POURQUOI UNE ENQUETE ?

Nous avons élaboré ce questionnement comme base de recherche sur un phénomène qui peu documenté alors qu’il questionne les organisations.

En France, la féminisation des postes et des instances de direction est accélérée par les quotas prévus par la loi Rixain dans les instances de direction. Mais elle est également scrutée par les financeurs comme l’ensemble de la politique d’Egalité Femme/Homme. C’est désormais un critère pertinent affiché pour recruter les talents: les classements plus ou moins  » Women Friendly », par exemple celui réalisé par Grant Thornton (Baromètre Women in Business 2022) ont des conséquences en termes d’attractivité et d’image employeur et des incidences sur la notation extra -financière (ESG). 

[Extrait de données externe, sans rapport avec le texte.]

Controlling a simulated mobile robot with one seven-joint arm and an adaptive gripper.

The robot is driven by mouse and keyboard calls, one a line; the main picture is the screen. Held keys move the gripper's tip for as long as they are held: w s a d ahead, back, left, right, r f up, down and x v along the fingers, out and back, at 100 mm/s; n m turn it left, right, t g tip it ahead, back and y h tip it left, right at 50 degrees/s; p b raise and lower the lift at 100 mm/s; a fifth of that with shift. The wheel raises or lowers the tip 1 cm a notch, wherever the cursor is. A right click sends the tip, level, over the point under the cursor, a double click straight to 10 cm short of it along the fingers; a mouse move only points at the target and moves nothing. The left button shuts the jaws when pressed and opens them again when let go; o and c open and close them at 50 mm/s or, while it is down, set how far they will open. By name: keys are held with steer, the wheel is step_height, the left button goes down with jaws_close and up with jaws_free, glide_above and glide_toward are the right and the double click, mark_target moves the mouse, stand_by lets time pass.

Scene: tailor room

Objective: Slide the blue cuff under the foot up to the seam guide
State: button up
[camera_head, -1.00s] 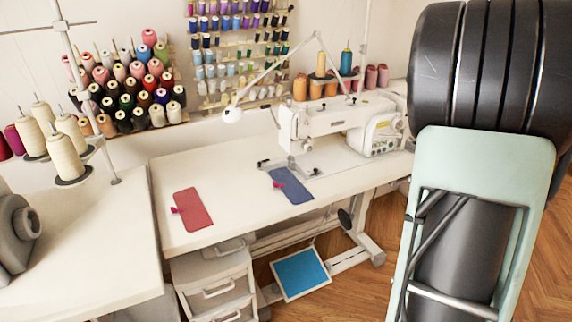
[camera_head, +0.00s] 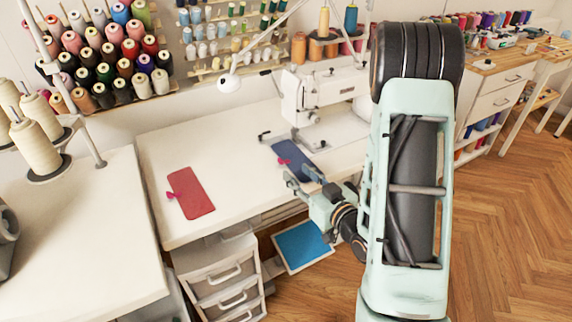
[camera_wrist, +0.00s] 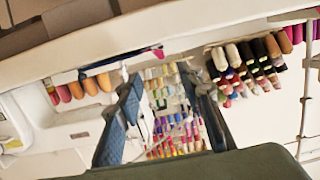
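The blue cuff (camera_head: 287,153) lies flat on the white sewing table below the machine head, with a small pink tab (camera_head: 284,162) on its left edge. My gripper (camera_head: 303,181) is at the cuff's near end, its fingers spread and apparently empty. Whether it touches the cuff is unclear. In the wrist view the open fingers (camera_wrist: 160,80) show, with a pink spot (camera_wrist: 158,51) beyond them. The sewing machine (camera_head: 320,88) stands behind the cuff; its foot (camera_head: 296,133) is small and hard to make out. A small dark piece (camera_head: 264,137) sits left of the foot; I cannot tell whether it is the seam guide.
A red cuff (camera_head: 190,193) with a pink tab lies on the table (camera_head: 225,155) to the left. Thread racks (camera_head: 110,65) stand behind. The table between the cuffs is clear.

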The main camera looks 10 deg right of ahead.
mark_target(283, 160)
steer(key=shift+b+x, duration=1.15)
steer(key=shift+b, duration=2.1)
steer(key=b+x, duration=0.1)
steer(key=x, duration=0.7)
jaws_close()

Rappel sur le « quota des instances de direction et cadres dirigeants » de la loi Rixain

On a beaucoup parlé des quotas et la loi Egalité économique et professionnelle dite loi Rixain en impose désormais. L’objectif des quotas semble sur le papier raisonnable, certains diront trop, d’autres le jugent inatteignable. La loi est promulguée depuis le 24 décembre 2021 et commence à produire ses effets étape par étape:

  • 1er mars 2022: publication annuelle des écarts de représentation entre les sexes parmi les cadres dirigeants – article L.3111-2 du Code du travail et parmi les membres des instances dirigeantes qui est exigée (article L. 23-12-1 du Code de commerce). La loi s’applique à toutes les entreprises, sans distinction de forme juridique à partir de 1000 salariés (sur 3 exercices consécutifs).
  • A compter du 1er mars 2026, pour ces entreprises la proportion minimale de personnes de chaque sexe au sein de chacun de ces ensembles ne pourra être inférieure à 30% (C. trav., art. L.1142-11) et 40% dès le 1er mars 2029.
  • Une sanction dont le montant est fixé par l’autorité administrative dans des conditions définies par le décret promulgué en fonction de la situation initiale de l’entreprise, des efforts constatés et de ses motifs de défaillance, dans la limite maximale de 1% de la masse salariale de l’année civile précédant l’expiration du délai entrera en vigueur en 2031.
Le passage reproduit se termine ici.